Ivain annonce à sa sœur que sa mère va venir, et qu’il est impossible de ne pas la recevoir, et de ne pas lui faire bon visage, comme doivent faire des enfans à leur mère. Mme Dagon viendra, mais Pierre Dagon, le mari, le second mari, viendra-t-il lui aussi ? C’est la question qui se présente aussitôt à l’esprit d’Aude et qu’elle pose avec une curiosité angoissée. Celui-là, elle ne veut pas le recevoir. Celui-là, ce serait une audace intolérable qu’il osât se montrer, et une profanation qu’il pénétrât dans cette demeure. L’attitude d’Aude est singulière, tout à fait singulière, étrange, tout à fait étrange, horrible most horrible. Aude laisse entendre des choses effroyables, avec un air dément et des yeux fous.

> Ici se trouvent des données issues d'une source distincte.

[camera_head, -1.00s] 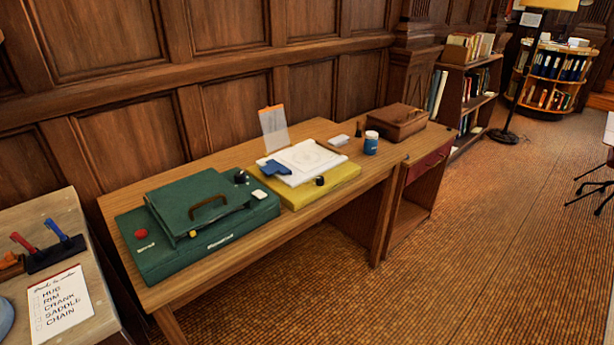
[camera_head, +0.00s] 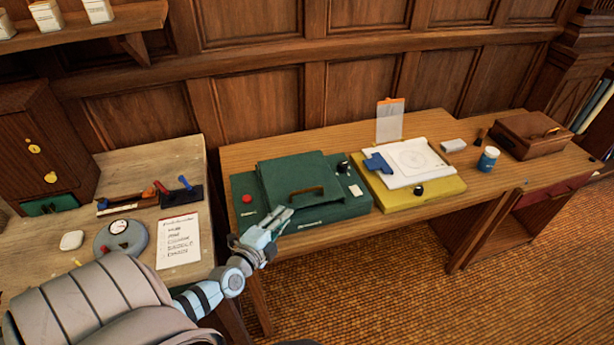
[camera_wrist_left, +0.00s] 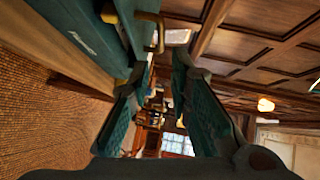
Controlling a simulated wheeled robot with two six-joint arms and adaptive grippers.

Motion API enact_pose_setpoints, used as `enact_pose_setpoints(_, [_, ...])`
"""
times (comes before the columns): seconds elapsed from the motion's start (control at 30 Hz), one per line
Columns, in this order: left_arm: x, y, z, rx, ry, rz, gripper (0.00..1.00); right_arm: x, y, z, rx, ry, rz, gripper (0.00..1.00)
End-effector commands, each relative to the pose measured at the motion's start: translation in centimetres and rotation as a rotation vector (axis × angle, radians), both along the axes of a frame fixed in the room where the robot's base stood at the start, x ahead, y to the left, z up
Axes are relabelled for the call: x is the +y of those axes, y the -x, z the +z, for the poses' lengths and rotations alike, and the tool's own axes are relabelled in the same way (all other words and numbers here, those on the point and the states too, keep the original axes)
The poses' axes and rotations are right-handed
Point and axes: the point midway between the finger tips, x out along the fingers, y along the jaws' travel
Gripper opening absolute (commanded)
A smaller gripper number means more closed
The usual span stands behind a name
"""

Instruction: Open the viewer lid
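The green viewer (camera_head: 355,208) is a flat case on the wooden table, with its raised green lid (camera_head: 290,172) lying shut. A brown handle (camera_head: 306,193) stands at the lid's front. My left gripper (camera_head: 283,218) is at the viewer's front left edge, just short of the handle in the head view. In the left wrist view, my gripper's two fingers (camera_wrist_left: 160,68) are spread with nothing between them. The handle (camera_wrist_left: 152,30) shows just beyond the fingertips there. My right gripper is in neither view.
A yellow board (camera_head: 440,193) with a white sheet and blue piece lies right of the viewer. On the left, a second table holds a written list (camera_head: 178,241) and a round gauge (camera_head: 121,239).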

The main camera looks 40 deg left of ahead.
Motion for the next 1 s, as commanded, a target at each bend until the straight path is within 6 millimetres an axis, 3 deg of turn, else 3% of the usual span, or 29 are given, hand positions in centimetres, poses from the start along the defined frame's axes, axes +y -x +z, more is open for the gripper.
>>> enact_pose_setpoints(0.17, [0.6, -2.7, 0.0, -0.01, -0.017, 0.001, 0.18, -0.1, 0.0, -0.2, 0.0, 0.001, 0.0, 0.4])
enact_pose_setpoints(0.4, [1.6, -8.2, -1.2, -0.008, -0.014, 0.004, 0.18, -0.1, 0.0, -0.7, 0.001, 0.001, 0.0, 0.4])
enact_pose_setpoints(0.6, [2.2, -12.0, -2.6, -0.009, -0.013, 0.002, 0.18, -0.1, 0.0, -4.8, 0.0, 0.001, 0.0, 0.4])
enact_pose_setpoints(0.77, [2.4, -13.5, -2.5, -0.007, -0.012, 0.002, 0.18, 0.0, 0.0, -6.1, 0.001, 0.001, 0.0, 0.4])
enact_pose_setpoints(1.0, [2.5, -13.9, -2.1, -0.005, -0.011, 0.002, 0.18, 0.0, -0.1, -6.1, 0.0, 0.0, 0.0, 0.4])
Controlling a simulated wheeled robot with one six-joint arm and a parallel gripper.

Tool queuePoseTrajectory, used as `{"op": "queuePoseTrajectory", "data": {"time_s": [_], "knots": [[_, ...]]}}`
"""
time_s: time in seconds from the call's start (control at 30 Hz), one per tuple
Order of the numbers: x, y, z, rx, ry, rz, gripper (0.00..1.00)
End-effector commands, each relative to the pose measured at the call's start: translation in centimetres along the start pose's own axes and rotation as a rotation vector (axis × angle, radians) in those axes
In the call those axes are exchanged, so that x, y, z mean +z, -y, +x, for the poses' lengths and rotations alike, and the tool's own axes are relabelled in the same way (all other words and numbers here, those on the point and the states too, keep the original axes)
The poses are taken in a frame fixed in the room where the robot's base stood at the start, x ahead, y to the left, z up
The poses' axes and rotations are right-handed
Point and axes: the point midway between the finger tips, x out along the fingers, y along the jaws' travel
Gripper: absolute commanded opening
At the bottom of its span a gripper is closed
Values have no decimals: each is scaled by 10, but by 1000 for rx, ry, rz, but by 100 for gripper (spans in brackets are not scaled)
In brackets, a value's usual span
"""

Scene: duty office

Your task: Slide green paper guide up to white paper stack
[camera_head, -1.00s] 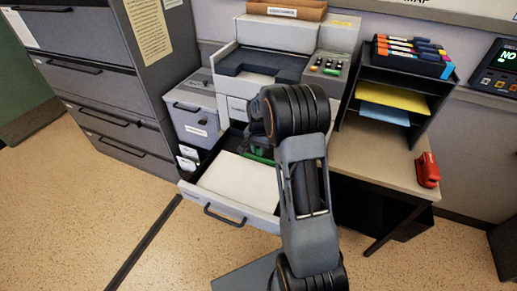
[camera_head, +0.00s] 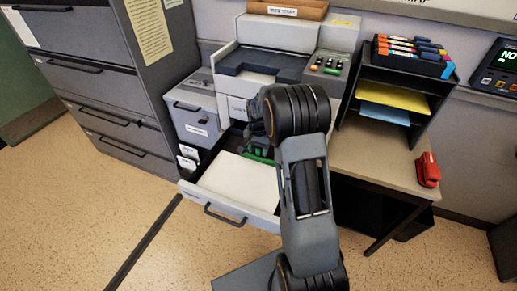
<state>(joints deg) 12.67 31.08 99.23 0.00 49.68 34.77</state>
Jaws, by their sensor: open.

Est-elle en possession d’un secret abominable, d’un de ces secrets qui font se dresser les cheveux sur la tête et le sang se glacer dans les veines ? Est-elle seulement égarée et hors d’elle-même ?

Arrivée de la mère. Ivain la reçoit à bras ouverts, comme une mère qu’on a vue la veille. Nous nous y attendions et nous n’étions pas inquiets. Mais comment cela va-t-il se passer avec Aude ? Cela se passe très mal ; et je me reprocherais de le dire avec un semblant d’ironie, car ici le dialogue est magnifique. La mère est en proie à une douleur sincère, la plus vraie, la plus humaine qui se puisse imaginer, puisque c’est la douleur d’une mère qui souffre d’être traitée par sa fille en ennemie. Elle cherche les argumens les plus frappans, les mots les plus touchans ; et elle les trouve. Nous sentons passer ici quelque chose d’antique, en effet, un ressouvenir de ces lois éternelles, que nul législateur n’a eu besoin de formuler, et qui sont inscrites au fond des consciences. Mais toute cette éloquence, la vraie éloquence, celle qui vient du cœur, est sans effet. Elle se heurte à une résistance obstinée, invincible. Elle échoue contre un obstacle qu’on ne nous révèle pas encore, mais que nous commençons à soupçonner. Aude parle d’un miroir où elle a vu l’image de l’empoisonneur en train de laver ses mains pâles. Elle ne précise pas autrement et le vague qui continue d’envelopper l’horrible chose, a pour effet d’en augmenter l’horreur. La vision d’un crime hante le cerveau malade de la jeune fille. Mais est-ce une vision réelle ? Est-ce une hallucination ?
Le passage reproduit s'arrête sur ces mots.